The Best of Eighties Music

The 1980s musical scene was a golden age of synthesiser music. Led by the innovative and compelling song “Video Killed the Radio Star” (1979) by Buggles, the genre simply exploded as devices such as the Roland TR-808 drum machine powered a new wave of sonic innovation. At the cutting edge of these musical developments was a former news editor of “Smash Hits”, Mr Neil Francis Tennant, who dreamed of pop stardom himself. He teamed up with Chris Lowe, whom he had met in an electronics store off the King’s Road in London, to form one of the most iconic bands of the 1980s and beyond – the Pet Shop Boys. They exploded onto the musical scene with the gritty, cutting and sardonic classic “West End Girls”, a definitive transatlantic number one and a song that is likely to bring back 1980s memories with a Proustian rush.

The album that spawned the song, Please (1986), stands as a high watermark in 1980s electronica. The ironic ballad “Opportunities” reveals Thatcherite Eighties London as its rawest form; the fact that so many took the lyrics “Let’s Make Lots of Money” literally is a testament to the spirit of that particular age. The follow-up album “Actually” (1987) reveals many more facets to the band, with the synthesised pomp of “It’s a sin” competing with the mournful urban dereliction of “King’s Cross” and the pulsating disco beat of “Heart”. For many fans, however, it is “Behaviour” (1990) that remains the Pet Shop Boys’ most complex, nuanced and evolved album. This was followed by the barnstorming tour de force of “Very” (1993) with its anthemic horizons and computer-generated imagery.

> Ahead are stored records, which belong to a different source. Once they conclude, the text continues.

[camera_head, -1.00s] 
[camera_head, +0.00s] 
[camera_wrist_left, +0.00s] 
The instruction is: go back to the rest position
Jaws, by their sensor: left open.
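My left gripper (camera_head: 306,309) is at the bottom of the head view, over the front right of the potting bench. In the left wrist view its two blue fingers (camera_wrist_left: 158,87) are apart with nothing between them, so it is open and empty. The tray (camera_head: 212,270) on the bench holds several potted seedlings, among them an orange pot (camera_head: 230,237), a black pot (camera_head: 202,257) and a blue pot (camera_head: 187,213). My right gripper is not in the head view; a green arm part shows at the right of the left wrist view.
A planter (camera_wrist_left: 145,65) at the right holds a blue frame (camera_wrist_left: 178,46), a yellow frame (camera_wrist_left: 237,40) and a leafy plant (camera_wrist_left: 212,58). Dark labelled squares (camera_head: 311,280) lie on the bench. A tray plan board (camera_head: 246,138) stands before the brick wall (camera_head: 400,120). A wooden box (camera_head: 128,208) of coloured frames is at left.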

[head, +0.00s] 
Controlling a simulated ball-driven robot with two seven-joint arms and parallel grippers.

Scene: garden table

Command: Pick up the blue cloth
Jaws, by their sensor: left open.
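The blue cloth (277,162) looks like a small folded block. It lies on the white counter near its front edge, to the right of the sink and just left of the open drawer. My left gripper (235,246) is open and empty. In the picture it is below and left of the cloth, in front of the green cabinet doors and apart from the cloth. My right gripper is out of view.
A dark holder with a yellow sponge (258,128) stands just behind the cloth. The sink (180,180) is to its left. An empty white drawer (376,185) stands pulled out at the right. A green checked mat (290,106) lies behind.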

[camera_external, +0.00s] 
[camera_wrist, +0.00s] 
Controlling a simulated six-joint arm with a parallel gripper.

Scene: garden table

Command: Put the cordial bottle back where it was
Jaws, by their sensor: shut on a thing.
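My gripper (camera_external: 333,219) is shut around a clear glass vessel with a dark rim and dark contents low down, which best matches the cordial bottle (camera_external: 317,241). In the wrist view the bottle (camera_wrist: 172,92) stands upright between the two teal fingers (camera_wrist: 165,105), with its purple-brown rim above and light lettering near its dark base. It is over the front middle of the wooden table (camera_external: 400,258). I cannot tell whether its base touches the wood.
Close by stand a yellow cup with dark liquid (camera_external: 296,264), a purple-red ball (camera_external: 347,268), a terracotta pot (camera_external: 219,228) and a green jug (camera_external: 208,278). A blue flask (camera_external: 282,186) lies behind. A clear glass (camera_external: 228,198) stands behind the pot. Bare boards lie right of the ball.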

The Pet Shop Boys have subsequently become an institution of British pop music. Their triumphant synthesised return in “Fundamental” (2007) was a pure slice of Eighties nostalgia, with songs such as “Integral” knowingly retrospective in tone and composition even while they echoed contemporary political concerns. In this one corner of British music, the spirit of the 1980s has never truly died.